__Work to complete__
Omit the pictures and retype only the lines from the one containing "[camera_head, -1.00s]" through the end of the listing, both ends included.

++++++

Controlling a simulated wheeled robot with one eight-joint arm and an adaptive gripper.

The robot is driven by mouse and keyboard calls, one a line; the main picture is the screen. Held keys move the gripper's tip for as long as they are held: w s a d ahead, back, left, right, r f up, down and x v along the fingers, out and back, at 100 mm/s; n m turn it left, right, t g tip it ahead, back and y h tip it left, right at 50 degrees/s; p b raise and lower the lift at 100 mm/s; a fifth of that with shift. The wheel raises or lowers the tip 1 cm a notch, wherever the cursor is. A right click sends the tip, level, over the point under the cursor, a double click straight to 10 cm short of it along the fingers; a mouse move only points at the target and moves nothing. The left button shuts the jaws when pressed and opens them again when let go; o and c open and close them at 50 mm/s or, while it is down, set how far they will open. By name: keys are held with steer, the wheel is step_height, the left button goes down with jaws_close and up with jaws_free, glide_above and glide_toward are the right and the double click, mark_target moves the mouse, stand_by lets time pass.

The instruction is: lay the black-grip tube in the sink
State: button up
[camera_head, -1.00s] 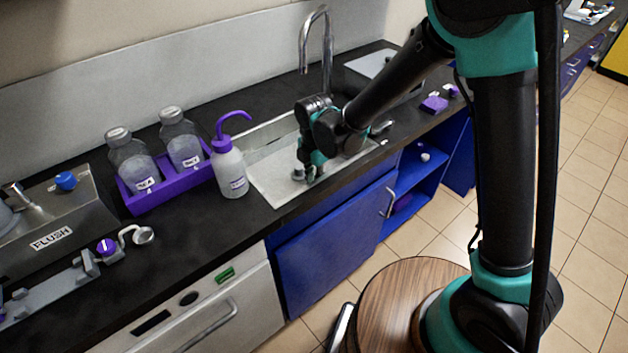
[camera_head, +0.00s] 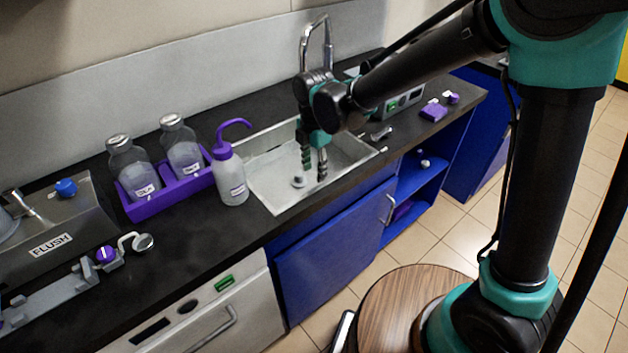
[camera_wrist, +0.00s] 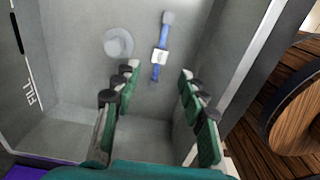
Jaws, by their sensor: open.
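A slim blue tube (camera_wrist: 161,52) with a white band and a grey end lies on the sink floor in the wrist view. I cannot make out a black grip on it. My gripper (camera_head: 314,172) is open and empty above the sink (camera_head: 262,180), fingers pointing down. In the wrist view the fingers of my gripper (camera_wrist: 153,105) are spread wide, with the tube beyond them and apart from them. The tube is not distinguishable in the head view. The round drain (camera_wrist: 118,43) is left of the tube.
The tap (camera_head: 303,42) rises behind my gripper. A purple-capped wash bottle (camera_head: 231,178) and a purple rack (camera_head: 172,190) with two bottles stand left of the sink. A small metal piece (camera_head: 381,133) and purple blocks (camera_head: 433,111) are on the right counter.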

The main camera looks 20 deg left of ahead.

++++++

__Written reply__
[camera_head, -1.00s] 
[camera_head, +0.00s] 
[camera_wrist, +0.00s] 
Jaws, by their sensor: open.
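A slim blue tube (camera_wrist: 161,52) with a white band and a grey end lies on the sink floor in the wrist view. I cannot make out a black grip on it. My gripper (camera_head: 314,172) is open and empty above the sink (camera_head: 262,180), fingers pointing down. In the wrist view the fingers of my gripper (camera_wrist: 153,105) are spread wide, with the tube beyond them and apart from them. The tube is not distinguishable in the head view. The round drain (camera_wrist: 118,43) is left of the tube.
The tap (camera_head: 303,42) rises behind my gripper. A purple-capped wash bottle (camera_head: 231,178) and a purple rack (camera_head: 172,190) with two bottles stand left of the sink. A small metal piece (camera_head: 381,133) and purple blocks (camera_head: 433,111) are on the right counter.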

The main camera looks 20 deg left of ahead.

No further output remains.